Un jour Gérard Binot fait partie d'un groupe qui veut rejoindre la côte ouest de l'île. C'est une longue balade. Il faut être six.

Certaines mesures des labos étant automatisées, on trouve un ou des remplaçants pour assurer le quotidien. Et pour Binot, les tâches quotidiennes à effectuer ne nécessitent pas d'être un expert en chimie. Et ils partent...

L'équipée :
Gérard Perraut Ondes Longues, Jacques Nègre Iono, Jacques Schmitt Magne, Gérard Binot RACEA, Jean François Murail Algologie
Daniel Delille BioMar accroupi,

Une rare photo de la balade

Le retour

Au retour, au loin, en s'approchant de la base, Daniel Delille le BioMar s’exclame "Eh Gérard ! où il est ton labo ?" Et plus ils s'approchaient plus ils voyaient que tout avait disparu.

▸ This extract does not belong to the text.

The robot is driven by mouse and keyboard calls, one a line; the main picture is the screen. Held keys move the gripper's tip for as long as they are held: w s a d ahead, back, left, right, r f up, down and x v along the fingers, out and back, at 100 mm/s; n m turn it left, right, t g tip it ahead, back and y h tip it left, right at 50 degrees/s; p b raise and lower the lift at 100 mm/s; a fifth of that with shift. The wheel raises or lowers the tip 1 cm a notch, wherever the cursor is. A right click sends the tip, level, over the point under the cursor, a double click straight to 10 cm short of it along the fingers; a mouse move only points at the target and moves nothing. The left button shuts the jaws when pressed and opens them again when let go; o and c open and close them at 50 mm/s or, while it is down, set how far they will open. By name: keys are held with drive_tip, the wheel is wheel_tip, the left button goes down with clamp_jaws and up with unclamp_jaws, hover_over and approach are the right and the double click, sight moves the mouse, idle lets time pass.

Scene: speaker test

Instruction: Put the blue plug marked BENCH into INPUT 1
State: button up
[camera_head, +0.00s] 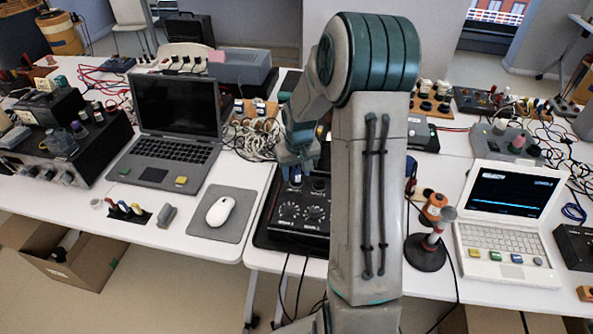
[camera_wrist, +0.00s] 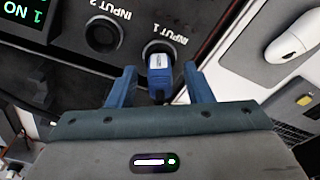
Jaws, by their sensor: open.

Un incendie s'était déclaré dans le labo, et compte tenu de la nature des produits chimiques stockés dans le labo, il n'avait pas été possible, malgré les moyens mis en œuvre, de circonscrire cet incendie.

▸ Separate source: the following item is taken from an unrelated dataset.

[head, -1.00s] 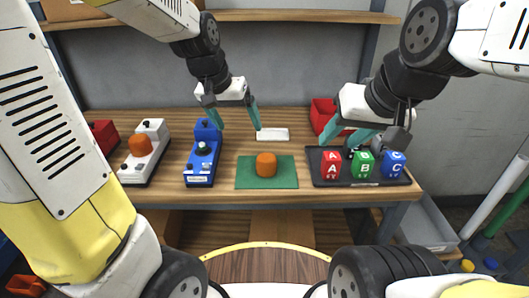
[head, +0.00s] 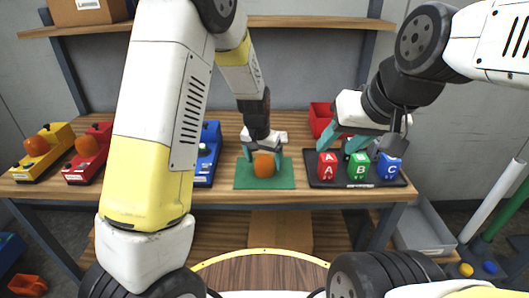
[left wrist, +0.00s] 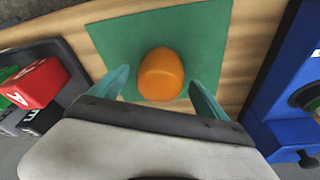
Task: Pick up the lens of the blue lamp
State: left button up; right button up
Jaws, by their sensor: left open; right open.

Sergent Edouard Révérent Menuisier, courageux pompier

Sergent Édouard Révérent Menuisier, courageux pompier

Destruction du labo du RACEA

Destruction du labo du RACEA

Et après une reconversion bien acceptée

Pas tout de suite quand même...

Après son retour en métropole, il a travaillé dans son domaine de compétence, mais au bout d'un certain temps son besoin de découverte de notre terre a été trop fort. Il s'est préparé, a tout prévu et est parti pour un périple dans les Amériques de plus d'un an... Arrivé au fin fond de l'Argentine, il est remonté à pied, en stop, ou en transports en commun jusqu'à la frontière des USA. Les américains le trouvant trop vagabond ne lui ont pas accordé de visa. Du coup il est passé par dessus, et a continué au Canada ...

Bien sûr, il a fini par reprendre une vie de travail "classique", mais quand même, après il a trouvé le moyen d'aller en Afghanistan (c'était encore possible) et en Indonésie avec des anciens de Ker18, puis il s'est stabilisé en métropole.